Hindsight is 2024
First thoughts, following last year's Election Day
Shortly after it was announced that Donald Trump had won the 2024 Presidential Election, I followed the logic of the advancing social order, informed by the prior Trump administration’s actions, to produce what appeared as “predictions.” But I do not consider these to be prescience, as much as finding the operational logic of a system and following paths they lay. Not unlike the Labor Theory of Value, demonstrating the historicity of capitalist relations of production.
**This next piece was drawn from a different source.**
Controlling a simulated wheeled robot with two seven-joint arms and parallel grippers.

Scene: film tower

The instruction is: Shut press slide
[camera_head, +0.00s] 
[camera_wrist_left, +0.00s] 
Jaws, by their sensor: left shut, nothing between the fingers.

Here is some 2024 foresight, that has since become hindsight.
In my professional opinion, the first two years will be a blitzkrieg of measures, all centered on converting the state into an almost purely-disciplinary tool.
The liberal nation-state makes itself real upon its population’s bodies through family records (birth, marriage, death), discipline (taxes, prisons, military, policing), and support (social services, educational, health, economic).
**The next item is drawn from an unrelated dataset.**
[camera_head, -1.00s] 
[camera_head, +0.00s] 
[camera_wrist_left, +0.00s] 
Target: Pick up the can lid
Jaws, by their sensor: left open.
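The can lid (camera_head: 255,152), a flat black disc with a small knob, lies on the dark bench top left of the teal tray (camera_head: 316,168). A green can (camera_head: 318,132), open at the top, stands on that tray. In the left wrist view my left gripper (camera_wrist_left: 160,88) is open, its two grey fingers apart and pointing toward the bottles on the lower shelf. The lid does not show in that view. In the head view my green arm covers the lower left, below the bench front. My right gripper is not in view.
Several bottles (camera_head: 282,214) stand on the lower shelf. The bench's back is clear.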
All that support, from Social Security to the Affordable Care Act to emergency management, is likely to be stripped down to barely anything, in the name of reducing the deficit.
Meanwhile there will be no shortage of money for expanding prisons and policing, surveillance, the military, and other institutions that control populations.
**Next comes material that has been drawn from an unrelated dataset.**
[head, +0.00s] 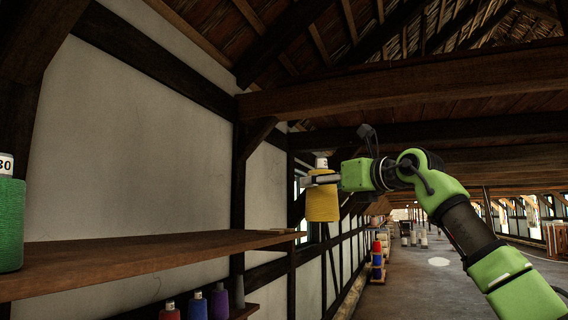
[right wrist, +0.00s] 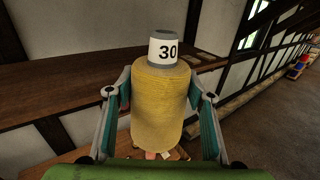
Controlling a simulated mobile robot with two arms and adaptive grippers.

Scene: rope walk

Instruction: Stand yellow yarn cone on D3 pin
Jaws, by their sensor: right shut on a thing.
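The yellow yarn cone (head: 322,204) hangs upright in my right gripper (head: 318,180), in the air just past the right end of the upper shelf. In the right wrist view the yellow yarn cone (right wrist: 160,105) sits between the two fingers of the right gripper (right wrist: 161,100), with a grey and white top marked 30. The fingers are shut on its sides. No D3 pin can be made out in either view. My left gripper is not in view.
A wooden shelf (head: 140,258) runs along the white wall, with a green cone (head: 10,222) at its near left end and its middle bare. Red, blue and purple cones (head: 219,303) stand on a lower shelf. The walkway floor (head: 420,280) at the right is open.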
Expect every opportunity to increase authority and utilize the state’s monopoly on violence to be taken. Expect the state to deputize citizens to give them localized authority to spy and arrest enemies.
Democracy is supposed to safeguard against politics of division, since eventually the voter pool in support will no longer be capable of constituting a majority. The problem is that people thought the Democratic party supports democracy, when their actual role is to serve as a foil to the peoples’ own liberation.
We were not going to have the race to the Reich had Harris prevailed, but she was not going to free you, either. No one is going to give you freedom. You cannot buy it. You cannot wait for it. You have it right now, but you have to take it.
Hasta la victoria siempre, mi gente.